By request of lasomeday:
Capitol Hill neighborhood poised for revival
By Brianna Bailey
The Journal Record
Wednesday, June 9, 2010
Main Street on Capitol Hill. (Maike Sabolich)
OKLAHOMA CITY – When longtime Capitol Hill businessman Brent Fisher’s father opened Dean’s Drive-Thru Pawn Shop in 1968, the area was a vibrant business district filled with bustling department stores and restaurants.
Today, Capitol Hill is dappled with vacant buildings, used-car lots, Mexican grocery stores and thrift shops, but a few signs of urban renewal are starting to spring up.
“I’ve been here when it was the place to be, when it wasn’t the place to be and when it’s getting back to where it’s supposed to be,” said Fisher, who purchased the pawnshop from his father and took it over 15 year ago.
Revitalization efforts in the Capitol Hill district have been slower to take root than they have in other areas of the city, but business owners and community leaders say the area is poised for a renaissance after decades of decline. The area has been slower to blossom again than other older districts like Automobile Alley and Midtown because of a bad reputation that has been hard to shake.

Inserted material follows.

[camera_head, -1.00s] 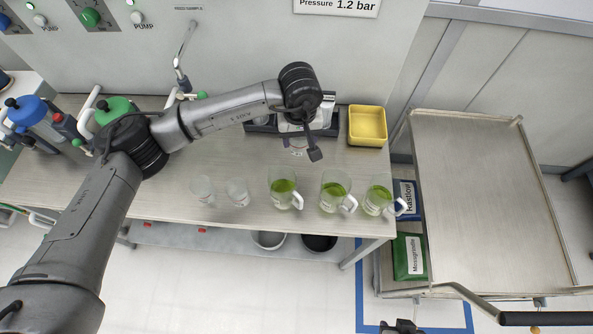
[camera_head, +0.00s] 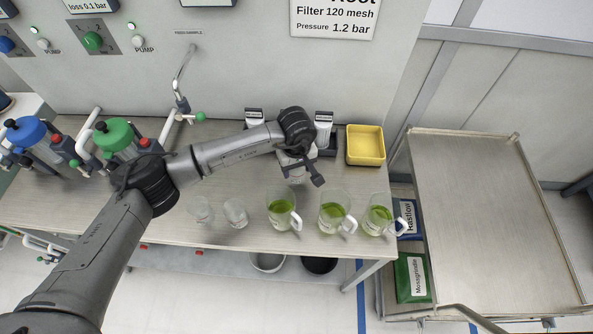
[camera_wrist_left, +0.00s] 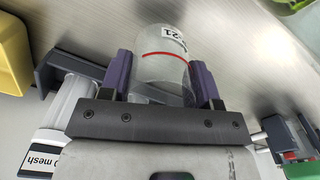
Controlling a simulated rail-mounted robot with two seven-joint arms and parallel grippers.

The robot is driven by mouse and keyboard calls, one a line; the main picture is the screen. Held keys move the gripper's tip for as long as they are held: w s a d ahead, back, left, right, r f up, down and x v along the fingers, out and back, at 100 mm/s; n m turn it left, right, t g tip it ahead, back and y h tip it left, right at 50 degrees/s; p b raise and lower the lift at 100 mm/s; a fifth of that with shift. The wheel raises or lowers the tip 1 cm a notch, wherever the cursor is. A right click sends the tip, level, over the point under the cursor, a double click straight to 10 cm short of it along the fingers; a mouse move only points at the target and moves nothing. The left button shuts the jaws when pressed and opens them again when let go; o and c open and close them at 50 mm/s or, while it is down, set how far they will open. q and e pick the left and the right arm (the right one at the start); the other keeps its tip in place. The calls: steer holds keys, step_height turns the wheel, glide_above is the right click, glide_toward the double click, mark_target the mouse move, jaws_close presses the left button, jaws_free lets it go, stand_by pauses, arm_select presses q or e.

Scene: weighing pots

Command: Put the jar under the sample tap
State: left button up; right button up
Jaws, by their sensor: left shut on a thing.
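The jar is clear, with a red line and a label; the left wrist view shows it (camera_wrist_left: 160,72) between the two purple fingers of my left gripper (camera_wrist_left: 163,82). My left gripper is shut on it. In the head view the gripper (camera_head: 304,177) is over the table in front of the dark rack, and the arm partly hides the jar. I cannot tell its height above the table. The sample tap (camera_head: 181,98), a bent metal pipe with a green handle, is on the back wall, to the left of the gripper. My right gripper is not in view.
Several clear mugs with green contents (camera_head: 282,212) stand along the front edge, with two small clear beakers (camera_head: 236,213) to their left. A yellow bin (camera_head: 365,146) is at the back right. Green-topped (camera_head: 117,134) and blue-topped devices stand left of the tap.

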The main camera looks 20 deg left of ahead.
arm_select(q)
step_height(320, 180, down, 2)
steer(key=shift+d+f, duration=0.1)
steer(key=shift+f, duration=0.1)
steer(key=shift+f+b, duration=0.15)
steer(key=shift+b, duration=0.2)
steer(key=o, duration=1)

Capitol Hill won status from the city as a business improvement district in 2009, generating new tax revenue for improvements in the district. The realignment of Interstate 40 and the city’s Core to Shore redevelopment plan will drastically change the landscape of the area just to the north of the Capitol Hill area on the other side of the Oklahoma River over the next few years. Business owners in the area hope some of the momentum to redevelop downtown Oklahoma City will eventually spill over to the south bank of the river, said Jeri Montgomery, executive director of Capitol Hill Main Street, a group that has promoted revitalization in the area since 1997.

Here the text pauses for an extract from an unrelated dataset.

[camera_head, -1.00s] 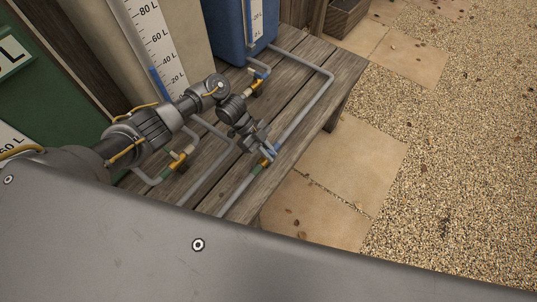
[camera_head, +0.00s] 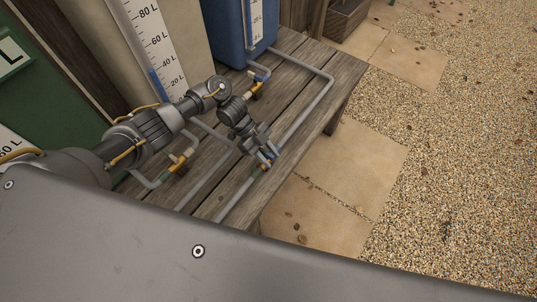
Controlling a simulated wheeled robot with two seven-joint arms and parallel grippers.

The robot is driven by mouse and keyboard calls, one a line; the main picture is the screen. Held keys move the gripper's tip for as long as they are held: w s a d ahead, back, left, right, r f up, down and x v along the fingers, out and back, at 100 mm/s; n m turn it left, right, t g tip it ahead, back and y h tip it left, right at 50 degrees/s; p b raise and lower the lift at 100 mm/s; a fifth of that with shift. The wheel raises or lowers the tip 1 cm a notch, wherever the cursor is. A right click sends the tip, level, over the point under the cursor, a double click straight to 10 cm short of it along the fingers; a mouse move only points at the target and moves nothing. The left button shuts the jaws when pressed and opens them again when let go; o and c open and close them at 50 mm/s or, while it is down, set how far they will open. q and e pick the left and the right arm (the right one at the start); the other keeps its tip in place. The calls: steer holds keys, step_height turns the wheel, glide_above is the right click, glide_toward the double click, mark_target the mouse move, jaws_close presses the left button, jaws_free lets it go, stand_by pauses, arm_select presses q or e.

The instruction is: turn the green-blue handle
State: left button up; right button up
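The valve with a blue handle (camera_head: 271,156) and a green collar (camera_head: 257,171) sits on a grey pipe near the front edge of the wooden bench. My left gripper (camera_head: 264,151) comes down from the upper left and is right at this handle, covering part of it. Its fingers are small in view, and I cannot tell whether they are around the handle or only beside it, nor whether they touch it. My right gripper is not in view.
Another valve (camera_head: 181,161) with yellow and green parts lies to the left, and one more (camera_head: 258,84) stands near the blue tank (camera_head: 226,30). Grey pipes run along the bench (camera_head: 330,98). A beige tank (camera_head: 92,45) stands behind my arm. Paving and gravel (camera_head: 440,190) lie clear at right.

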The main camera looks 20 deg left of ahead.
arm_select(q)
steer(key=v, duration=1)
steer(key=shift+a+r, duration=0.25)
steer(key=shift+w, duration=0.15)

“Things north of the river have been revitalized or are in the process of being revitalized and Capitol Hill is the next best place to downtown,” Montgomery said. “The things going on north of the river are the next best thing to be redeveloped and eventually, we hope to gain the attention of the people who actually have dollars to reinvest.”
There are still a few boarded-up, crumbling brick storefronts, but occupancy rates in Capitol Hill are on the rise, said Randy Quiroga-King, chairman of Capitol Hill Main Street and publisher of El Nacional, a Spanish-language newspaper that maintained its offices in Capitol Hill.
The area has improved little by little since El Nacional opened its office on SW 25th Street about 22 years ago, Quiroga-King said.
“There’s a lot less vacancies than there were 22 years ago,” he said. “It was really kind of a ghost town.”
High rates of absentee ownership have left abandoned buildings to fester in the area, but taxes assessed to property owners as part of the new business improvement district have created new incentives for owners to either sell their properties or fill them with tenants, Quiroga-King said.
Fisher would eventually like to see one or two high-profile restaurants or shops come into the area, giving shoppers a reason to make Capitol Hill a destination, he said.
It’s been difficult to attract many restaurants or retailers to the area, because the area is populated by lower-income and working-class people, Quiroga-King said.
“It makes it a little bit difficult to bring marquee tenants and anchors here to the district – just the cost of rehabbing buildings here is substantial,” Quiroga-King said.
Although one of the city’s older neighborhoods, the Capitol Hill area lacks designation as a historic district, so it does not offer the attractive state tax credits that have helped revitalize other older neighborhoods, Montgomery said.
Capitol Hill is working on getting a federal grant from the Department of Commerce later this year that will give property owners incentives to make energy-efficiency improvements on their buildings.
The predominantly Hispanic area has garnered a reputation for high crime that community organizers say is undeserved.
“There is a stigma that is attached to it,” Montgomery said. “The reaction I get is “Oh my God, is it safe to go down there?’ When you get people down here, they see it’s a perfectly safe place to come.”